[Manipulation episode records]
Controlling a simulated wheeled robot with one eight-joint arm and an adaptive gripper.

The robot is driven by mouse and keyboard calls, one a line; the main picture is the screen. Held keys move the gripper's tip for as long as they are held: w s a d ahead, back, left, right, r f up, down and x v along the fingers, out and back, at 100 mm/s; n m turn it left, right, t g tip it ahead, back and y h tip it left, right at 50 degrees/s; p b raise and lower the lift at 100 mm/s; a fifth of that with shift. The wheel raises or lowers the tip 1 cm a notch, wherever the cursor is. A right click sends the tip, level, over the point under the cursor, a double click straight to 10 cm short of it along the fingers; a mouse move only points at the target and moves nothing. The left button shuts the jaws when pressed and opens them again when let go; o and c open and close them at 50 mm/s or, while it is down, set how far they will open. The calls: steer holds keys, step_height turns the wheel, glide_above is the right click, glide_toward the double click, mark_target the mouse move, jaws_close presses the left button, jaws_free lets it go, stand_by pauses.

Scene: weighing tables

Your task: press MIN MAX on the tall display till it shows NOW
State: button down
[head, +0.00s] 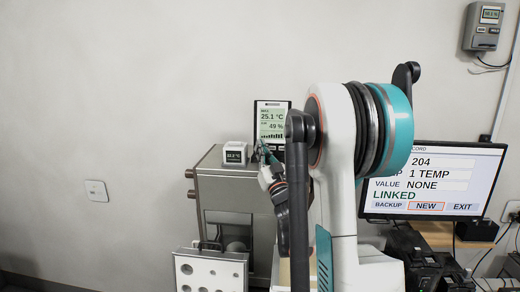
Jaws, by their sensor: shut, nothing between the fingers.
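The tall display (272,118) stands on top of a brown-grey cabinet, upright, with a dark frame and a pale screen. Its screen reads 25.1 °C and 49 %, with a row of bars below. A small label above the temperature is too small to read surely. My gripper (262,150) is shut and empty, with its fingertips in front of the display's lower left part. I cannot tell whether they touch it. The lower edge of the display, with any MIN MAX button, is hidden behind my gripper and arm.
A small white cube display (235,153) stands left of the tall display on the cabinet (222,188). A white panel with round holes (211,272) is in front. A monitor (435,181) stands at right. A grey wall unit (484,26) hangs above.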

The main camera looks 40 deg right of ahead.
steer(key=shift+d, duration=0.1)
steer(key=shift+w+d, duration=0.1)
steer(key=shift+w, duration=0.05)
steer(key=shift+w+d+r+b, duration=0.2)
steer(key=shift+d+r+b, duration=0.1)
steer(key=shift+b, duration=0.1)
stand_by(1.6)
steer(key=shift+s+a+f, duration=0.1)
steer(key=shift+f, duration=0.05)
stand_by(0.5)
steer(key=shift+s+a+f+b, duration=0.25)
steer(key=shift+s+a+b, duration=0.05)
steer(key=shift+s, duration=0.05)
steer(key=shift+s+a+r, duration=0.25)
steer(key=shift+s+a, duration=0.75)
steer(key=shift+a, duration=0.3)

--

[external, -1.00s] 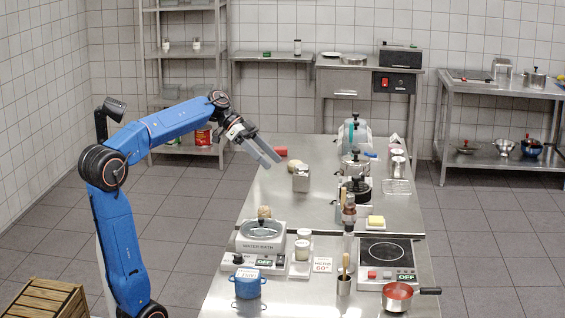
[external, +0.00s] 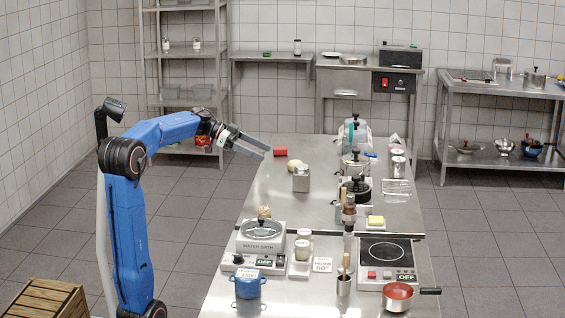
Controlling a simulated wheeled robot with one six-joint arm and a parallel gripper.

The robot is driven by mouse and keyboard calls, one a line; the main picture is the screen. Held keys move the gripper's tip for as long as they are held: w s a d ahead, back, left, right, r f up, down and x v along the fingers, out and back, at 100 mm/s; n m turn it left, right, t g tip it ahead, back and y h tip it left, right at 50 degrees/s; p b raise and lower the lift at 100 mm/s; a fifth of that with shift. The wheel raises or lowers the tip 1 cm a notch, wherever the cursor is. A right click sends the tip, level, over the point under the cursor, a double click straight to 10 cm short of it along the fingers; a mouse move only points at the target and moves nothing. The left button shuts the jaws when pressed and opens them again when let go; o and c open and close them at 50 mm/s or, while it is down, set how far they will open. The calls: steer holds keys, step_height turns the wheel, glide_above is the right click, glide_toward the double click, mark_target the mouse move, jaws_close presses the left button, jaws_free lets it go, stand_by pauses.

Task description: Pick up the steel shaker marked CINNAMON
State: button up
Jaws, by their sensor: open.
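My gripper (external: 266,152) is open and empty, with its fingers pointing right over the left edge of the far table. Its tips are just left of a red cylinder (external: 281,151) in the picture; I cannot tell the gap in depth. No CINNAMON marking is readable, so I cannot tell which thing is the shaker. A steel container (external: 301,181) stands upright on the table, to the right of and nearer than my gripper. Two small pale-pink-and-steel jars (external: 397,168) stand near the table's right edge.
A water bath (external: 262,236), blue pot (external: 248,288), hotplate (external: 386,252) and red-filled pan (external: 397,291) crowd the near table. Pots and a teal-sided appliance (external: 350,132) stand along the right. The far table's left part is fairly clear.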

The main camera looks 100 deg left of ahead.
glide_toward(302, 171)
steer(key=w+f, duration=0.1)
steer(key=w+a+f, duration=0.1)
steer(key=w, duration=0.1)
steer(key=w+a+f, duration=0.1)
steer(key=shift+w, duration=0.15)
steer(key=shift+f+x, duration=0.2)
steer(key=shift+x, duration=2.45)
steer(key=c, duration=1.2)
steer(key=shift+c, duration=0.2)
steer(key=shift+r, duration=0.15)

==

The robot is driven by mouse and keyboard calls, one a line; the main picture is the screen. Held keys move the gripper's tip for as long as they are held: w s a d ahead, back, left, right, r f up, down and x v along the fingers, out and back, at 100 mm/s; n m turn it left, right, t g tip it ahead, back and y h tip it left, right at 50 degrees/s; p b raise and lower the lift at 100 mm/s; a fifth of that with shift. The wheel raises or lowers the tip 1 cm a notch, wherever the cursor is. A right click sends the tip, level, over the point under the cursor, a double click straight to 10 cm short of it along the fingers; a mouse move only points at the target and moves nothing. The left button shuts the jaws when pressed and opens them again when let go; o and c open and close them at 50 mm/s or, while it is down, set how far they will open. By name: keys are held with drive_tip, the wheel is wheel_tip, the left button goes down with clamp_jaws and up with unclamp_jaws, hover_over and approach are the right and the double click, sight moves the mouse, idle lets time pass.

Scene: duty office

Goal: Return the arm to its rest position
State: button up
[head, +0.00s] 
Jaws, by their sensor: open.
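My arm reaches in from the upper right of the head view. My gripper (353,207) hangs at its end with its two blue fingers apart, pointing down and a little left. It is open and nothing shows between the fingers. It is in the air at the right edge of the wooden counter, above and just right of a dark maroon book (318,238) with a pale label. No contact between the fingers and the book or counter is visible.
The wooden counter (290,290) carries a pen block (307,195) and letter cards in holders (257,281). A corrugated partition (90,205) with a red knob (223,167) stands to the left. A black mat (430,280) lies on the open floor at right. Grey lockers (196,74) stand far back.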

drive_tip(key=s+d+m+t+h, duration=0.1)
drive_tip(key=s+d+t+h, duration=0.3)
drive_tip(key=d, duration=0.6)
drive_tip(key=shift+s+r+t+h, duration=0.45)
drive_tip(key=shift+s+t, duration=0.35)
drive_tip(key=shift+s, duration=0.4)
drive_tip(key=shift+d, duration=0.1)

The exercise >>
Single out each line of the records above with the string "Controlling" in it, and copy it.

Answer to the task >>
Controlling a simulated wheeled robot with one eight-joint arm and an adaptive gripper.
Controlling a simulated wheeled robot with one six-joint arm and a parallel gripper.

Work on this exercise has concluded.